_TASK OBJECTIVE_
Copy out every line that contains the word "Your".
═════ DATASET EXCERPTS ═════
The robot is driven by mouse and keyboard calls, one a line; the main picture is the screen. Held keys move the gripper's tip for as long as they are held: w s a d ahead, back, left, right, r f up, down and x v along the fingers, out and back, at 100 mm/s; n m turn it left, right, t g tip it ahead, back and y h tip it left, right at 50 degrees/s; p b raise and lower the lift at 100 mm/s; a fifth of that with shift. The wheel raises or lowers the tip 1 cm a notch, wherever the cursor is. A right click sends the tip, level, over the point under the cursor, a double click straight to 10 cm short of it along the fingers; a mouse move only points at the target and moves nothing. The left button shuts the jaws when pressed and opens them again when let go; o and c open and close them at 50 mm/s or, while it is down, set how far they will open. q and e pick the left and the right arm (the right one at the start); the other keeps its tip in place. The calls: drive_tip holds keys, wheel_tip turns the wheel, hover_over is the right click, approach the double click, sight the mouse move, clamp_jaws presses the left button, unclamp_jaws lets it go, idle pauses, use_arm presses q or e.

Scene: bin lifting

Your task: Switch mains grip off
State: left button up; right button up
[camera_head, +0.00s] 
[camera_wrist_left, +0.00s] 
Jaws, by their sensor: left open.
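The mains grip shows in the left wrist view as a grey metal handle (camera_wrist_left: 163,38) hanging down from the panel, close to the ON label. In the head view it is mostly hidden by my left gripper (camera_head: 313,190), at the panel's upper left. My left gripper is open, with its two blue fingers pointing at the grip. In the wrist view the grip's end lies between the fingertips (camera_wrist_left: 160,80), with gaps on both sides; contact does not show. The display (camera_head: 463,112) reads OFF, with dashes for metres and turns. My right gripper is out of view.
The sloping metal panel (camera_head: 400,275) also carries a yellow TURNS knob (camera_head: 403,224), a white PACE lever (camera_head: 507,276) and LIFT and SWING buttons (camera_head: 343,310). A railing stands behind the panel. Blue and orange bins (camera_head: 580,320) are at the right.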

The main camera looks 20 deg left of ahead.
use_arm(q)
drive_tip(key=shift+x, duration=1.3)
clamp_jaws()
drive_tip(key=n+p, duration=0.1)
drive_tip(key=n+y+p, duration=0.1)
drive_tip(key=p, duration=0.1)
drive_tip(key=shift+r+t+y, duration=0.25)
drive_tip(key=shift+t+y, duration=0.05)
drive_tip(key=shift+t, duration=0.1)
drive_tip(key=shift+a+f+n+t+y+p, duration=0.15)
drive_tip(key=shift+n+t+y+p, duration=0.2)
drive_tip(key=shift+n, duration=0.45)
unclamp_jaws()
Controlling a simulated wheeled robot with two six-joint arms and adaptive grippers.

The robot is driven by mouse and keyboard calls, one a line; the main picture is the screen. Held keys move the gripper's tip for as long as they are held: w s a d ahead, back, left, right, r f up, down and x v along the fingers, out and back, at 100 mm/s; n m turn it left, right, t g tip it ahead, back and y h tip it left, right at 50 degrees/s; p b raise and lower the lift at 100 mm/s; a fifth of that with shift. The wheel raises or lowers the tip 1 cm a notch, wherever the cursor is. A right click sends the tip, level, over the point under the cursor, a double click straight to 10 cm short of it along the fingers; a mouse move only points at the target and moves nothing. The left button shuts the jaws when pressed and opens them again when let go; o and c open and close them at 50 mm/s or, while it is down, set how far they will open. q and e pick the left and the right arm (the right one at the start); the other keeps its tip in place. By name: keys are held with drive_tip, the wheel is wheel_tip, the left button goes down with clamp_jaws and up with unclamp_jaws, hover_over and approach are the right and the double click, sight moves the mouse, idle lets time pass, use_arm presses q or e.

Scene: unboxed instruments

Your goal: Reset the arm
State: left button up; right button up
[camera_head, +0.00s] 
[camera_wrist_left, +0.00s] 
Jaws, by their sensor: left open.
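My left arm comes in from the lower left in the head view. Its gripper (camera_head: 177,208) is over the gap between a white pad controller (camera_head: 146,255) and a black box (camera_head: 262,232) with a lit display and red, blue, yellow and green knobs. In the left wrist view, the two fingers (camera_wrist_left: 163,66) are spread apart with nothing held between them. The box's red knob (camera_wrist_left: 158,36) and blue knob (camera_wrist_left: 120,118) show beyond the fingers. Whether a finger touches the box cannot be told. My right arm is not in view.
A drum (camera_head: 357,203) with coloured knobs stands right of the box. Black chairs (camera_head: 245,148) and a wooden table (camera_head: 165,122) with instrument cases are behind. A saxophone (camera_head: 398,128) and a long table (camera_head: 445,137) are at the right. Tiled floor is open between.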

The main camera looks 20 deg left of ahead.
═════
_WORKED SOLUTION_
Your task: Switch mains grip off
Your goal: Reset the arm

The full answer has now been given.